Chroniques

par bertrand bolognesi

Zuglói Filharmónia, Gábor Horváth
Bartók, Stravinsky et Tchaïkovski par Kristóf Baráti

Művészetek Palotája, Budapest
- 28 mai 2016
l'excellent Kristóf Baráti joue trois concerti pour violon au MUPA (Budapest)
© marco borggreve

Il joue un Stradivarius de 1703, prêté par la société éponyme de Chicago. Hongrois, il grandit au Venezuela, avec ses parents musiciens. C’est là qu’il apprend le violon et commence à se produire en concert, dès l’âge de huit ans. Afin de perfectionner son art, il retourne au pays natal, entre à la prestigieuse Académie Ferenc Liszt de Budapest (Liszt Ferenc Zeneművészeti Egyetem). Il étudie auprès de Vilmos Tátrai, violon solo du Nemzeti Filharmonikus Zenekar et fondateur du fameux Quatuor Tátrai.
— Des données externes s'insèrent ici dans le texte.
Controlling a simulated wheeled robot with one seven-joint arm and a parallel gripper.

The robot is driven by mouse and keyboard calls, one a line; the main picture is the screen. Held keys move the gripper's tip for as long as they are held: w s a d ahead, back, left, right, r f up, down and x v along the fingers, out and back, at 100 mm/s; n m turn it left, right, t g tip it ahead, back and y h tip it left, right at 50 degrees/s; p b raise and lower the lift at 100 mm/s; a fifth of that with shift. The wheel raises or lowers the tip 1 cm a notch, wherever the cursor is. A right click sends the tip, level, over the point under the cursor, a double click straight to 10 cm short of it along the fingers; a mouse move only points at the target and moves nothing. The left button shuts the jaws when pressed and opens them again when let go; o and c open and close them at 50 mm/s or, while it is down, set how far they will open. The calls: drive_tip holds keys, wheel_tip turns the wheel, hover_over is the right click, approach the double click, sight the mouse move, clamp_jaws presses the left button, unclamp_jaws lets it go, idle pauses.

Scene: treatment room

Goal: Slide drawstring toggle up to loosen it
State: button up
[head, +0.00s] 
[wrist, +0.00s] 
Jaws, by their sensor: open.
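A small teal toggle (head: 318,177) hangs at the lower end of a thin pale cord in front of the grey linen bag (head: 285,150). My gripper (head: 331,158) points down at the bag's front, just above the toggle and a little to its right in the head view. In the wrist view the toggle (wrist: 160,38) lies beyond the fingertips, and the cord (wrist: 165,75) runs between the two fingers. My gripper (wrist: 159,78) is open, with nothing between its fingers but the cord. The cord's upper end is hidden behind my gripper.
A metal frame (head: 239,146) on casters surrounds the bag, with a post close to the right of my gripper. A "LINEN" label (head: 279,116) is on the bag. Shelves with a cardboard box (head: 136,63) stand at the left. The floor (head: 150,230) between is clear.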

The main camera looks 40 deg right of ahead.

Puis il suit les précieux conseils d’Eduard Wulfson, ex-enfant prodige né en Lettonie alors sous domination soviétique qui, après avoir fréquenté les conservatoires de Saint-Pétersbourg et de Moscou, passa de l’autre côté du mur où il devint élève de grands maîtres, dont Henryk Szeryng et Nathan Milstein.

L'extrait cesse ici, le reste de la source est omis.